Bei den für Kernfusion notwendig hohen Temperaturen liegt Wasserstoff als Plasma vor, das heißt, die Atome sind aufgebrochen und Elektronen und Wasserstoffkerne bewegen sich unabhängig voneinander. Ein wichtiges Ziel der Fusionsforschung ist es, Methoden zu entwickeln, das Plasma einzuschliessen. In den Sternen wird das Plasma durch Gravitation zusammengehalten. Auf der Erde steht diese Möglichkeit nicht zur Verfügung, da die Plasmen zu klein sind. Direkter Einschluss in Gefäßen ist nicht möglich, da das Plasma durch den Kontakt zur Wand zu schnell abkühlen würde. Doch gibt es zwei Möglichkeiten, das Plasma ohne Wandkontakt einzuschließen. Beim magnetischen Einschluss werden die Elektronen und Protonen durch Magnetfelder auf Schraubenbahnen um die Magnetfeldlinien gelenkt, wodurch ihre Ausbreitung senkrecht dazu reduziert wird.
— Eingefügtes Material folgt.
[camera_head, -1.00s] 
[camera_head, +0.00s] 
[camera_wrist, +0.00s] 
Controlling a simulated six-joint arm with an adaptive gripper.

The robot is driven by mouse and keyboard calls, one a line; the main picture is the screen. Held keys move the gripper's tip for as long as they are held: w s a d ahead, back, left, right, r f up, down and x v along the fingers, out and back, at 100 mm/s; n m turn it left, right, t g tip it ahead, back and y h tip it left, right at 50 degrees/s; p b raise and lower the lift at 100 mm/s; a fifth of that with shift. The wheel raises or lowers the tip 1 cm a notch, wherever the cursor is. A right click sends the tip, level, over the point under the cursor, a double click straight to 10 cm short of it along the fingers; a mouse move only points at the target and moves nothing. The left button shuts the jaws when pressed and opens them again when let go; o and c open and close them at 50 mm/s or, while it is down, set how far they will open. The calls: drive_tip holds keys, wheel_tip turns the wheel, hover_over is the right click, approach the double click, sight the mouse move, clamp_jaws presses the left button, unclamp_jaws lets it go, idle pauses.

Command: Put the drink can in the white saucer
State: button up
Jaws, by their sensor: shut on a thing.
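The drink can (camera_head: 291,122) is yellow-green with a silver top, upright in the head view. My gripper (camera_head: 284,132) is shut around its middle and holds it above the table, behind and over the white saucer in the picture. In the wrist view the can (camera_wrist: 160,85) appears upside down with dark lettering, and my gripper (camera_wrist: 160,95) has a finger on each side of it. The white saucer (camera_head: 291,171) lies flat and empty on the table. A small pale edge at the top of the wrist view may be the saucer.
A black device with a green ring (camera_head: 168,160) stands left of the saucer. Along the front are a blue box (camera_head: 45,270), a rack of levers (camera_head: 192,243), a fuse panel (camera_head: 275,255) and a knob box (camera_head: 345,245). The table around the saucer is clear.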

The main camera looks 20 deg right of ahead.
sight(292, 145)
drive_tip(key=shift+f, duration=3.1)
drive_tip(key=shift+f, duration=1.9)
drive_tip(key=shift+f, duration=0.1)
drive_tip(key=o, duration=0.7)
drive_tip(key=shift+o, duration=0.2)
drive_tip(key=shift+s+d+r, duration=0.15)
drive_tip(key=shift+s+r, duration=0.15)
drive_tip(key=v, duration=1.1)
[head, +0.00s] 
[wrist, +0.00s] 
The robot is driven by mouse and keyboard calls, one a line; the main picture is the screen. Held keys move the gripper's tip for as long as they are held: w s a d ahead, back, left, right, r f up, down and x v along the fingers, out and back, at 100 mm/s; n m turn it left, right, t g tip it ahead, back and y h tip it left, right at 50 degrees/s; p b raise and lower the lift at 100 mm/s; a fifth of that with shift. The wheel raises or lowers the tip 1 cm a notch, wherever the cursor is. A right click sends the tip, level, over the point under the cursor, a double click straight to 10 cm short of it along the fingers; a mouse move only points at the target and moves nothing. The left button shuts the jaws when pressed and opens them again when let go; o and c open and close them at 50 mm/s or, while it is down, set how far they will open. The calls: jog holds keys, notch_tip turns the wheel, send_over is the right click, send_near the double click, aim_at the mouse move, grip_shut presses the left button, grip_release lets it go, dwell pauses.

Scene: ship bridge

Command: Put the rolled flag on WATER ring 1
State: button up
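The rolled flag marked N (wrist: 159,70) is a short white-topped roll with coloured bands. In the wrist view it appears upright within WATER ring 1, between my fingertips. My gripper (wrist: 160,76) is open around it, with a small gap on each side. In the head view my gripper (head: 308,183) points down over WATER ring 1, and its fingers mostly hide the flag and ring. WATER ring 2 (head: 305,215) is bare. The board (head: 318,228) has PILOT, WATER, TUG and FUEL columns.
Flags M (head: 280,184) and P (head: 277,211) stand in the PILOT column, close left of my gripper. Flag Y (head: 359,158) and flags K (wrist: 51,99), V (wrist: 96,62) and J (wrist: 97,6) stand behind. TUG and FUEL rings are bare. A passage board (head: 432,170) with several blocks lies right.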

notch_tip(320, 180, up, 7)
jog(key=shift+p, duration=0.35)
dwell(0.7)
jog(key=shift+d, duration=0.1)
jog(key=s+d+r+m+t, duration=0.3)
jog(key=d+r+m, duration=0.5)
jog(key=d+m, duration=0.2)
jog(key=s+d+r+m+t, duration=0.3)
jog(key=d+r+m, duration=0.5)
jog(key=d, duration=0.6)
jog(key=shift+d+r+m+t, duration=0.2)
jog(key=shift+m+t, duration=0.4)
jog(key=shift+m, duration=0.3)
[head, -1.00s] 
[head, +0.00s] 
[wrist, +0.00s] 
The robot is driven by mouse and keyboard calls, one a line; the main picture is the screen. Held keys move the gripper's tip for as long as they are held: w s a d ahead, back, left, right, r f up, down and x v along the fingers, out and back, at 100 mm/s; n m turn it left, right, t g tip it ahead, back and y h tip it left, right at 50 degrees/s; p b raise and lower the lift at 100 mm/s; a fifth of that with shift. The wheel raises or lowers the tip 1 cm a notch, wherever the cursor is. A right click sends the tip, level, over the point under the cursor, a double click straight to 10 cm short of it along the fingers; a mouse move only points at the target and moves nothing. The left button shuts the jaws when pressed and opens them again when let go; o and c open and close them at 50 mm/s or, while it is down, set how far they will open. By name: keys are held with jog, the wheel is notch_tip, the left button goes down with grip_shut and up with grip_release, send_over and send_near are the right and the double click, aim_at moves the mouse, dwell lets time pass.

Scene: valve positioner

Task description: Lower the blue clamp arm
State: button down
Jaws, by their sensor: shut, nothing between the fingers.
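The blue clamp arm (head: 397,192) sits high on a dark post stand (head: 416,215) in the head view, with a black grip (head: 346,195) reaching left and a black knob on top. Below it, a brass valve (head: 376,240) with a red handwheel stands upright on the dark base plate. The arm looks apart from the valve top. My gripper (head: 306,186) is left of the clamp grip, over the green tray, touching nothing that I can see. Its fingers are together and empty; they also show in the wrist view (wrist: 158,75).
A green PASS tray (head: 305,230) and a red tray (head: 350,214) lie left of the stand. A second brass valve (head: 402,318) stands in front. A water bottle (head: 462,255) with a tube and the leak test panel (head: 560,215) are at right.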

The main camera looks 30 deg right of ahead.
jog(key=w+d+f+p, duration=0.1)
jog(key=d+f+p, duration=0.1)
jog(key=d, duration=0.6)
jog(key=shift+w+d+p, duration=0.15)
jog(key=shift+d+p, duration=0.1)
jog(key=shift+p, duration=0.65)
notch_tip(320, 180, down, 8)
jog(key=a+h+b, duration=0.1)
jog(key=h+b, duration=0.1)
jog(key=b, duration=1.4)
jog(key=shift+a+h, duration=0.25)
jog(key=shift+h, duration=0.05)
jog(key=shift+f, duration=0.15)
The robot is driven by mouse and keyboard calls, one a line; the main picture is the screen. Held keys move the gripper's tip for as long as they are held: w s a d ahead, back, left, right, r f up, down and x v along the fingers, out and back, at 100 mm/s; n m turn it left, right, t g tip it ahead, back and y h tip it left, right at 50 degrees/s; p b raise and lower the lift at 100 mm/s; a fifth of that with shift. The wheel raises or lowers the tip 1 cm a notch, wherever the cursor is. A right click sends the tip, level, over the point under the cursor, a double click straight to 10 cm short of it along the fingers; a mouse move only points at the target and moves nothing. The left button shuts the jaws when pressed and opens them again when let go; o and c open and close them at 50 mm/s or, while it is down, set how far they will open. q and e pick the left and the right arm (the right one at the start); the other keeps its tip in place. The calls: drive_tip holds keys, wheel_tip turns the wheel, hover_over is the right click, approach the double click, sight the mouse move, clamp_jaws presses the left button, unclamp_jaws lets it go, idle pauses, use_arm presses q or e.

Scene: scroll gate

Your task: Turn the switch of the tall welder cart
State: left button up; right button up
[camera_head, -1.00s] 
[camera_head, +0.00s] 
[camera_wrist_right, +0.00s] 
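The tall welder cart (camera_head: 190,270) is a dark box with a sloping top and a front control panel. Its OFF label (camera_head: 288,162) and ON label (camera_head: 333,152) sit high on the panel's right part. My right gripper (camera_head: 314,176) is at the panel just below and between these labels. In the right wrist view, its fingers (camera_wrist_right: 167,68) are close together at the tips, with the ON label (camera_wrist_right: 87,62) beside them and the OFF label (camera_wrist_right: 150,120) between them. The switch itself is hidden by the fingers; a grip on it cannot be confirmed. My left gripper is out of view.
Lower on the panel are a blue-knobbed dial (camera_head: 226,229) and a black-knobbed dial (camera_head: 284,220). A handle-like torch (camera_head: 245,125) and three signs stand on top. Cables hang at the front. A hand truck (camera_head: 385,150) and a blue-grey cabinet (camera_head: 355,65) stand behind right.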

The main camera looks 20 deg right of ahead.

Beim Trägheitseinschluss wird durch intensive Laser- oder Teilchenstrahlung eine Wasserstoffkapsel sehr schnell auf Fusionstemperaturen und -dichten gebracht, so dass in der Zeit, in der das Plasma expandiert, bereits ausreichend viele Fusionsreaktionen stattfinden.

Kernfusion ist auch möglich, wenn in Wasserstoff das Elektron der Hülle, durch das 270 mal schwere Elementarteilchen Myon ersetzt wird. Dann ist das Wasserstoffatom kleiner und das Myon schirmt die abstoßende Coulomb-Kraft der Kerne bis auf genügend kurze Distanzen ab. Schließlich treten Kernfusionsreaktionen auch in dem Querschnitt aufeinander gerichteter hochenergetischer Teilchenstrahlen auf. In der Grundlagenforschung werden in solchen Anordnungen die Reaktionswahrscheinlichkeiten untersucht und die Reaktionsprodukte bestimmt. Sie sind aber für die Anwendung in einem Fusionsreaktor unwirtschaftlich, da die bei der geringen Anzahl an Kernreaktionen freigesetzte Energie zu klein ist im Vergleich zu der Energie, die aufgewandt werden muss, die Teilchenstrahlen zu erzeugen.

Die Wahrscheinlichkeit, dass zwei Wasserstoffkerne miteinander verschmelzen, ist abhängig von den beteiligten Isotopen und deren Temperatur. Bekannte Reaktionen sind

    D   +   T   →   4He (3,5)   +   n (14)

    D   +   D   →   T (1)   +   p (3)

    D   +   D   →   3He (0,8)   +   n (2,5)

    D   +   3He   →   4He (3,7)   +   p (14,7).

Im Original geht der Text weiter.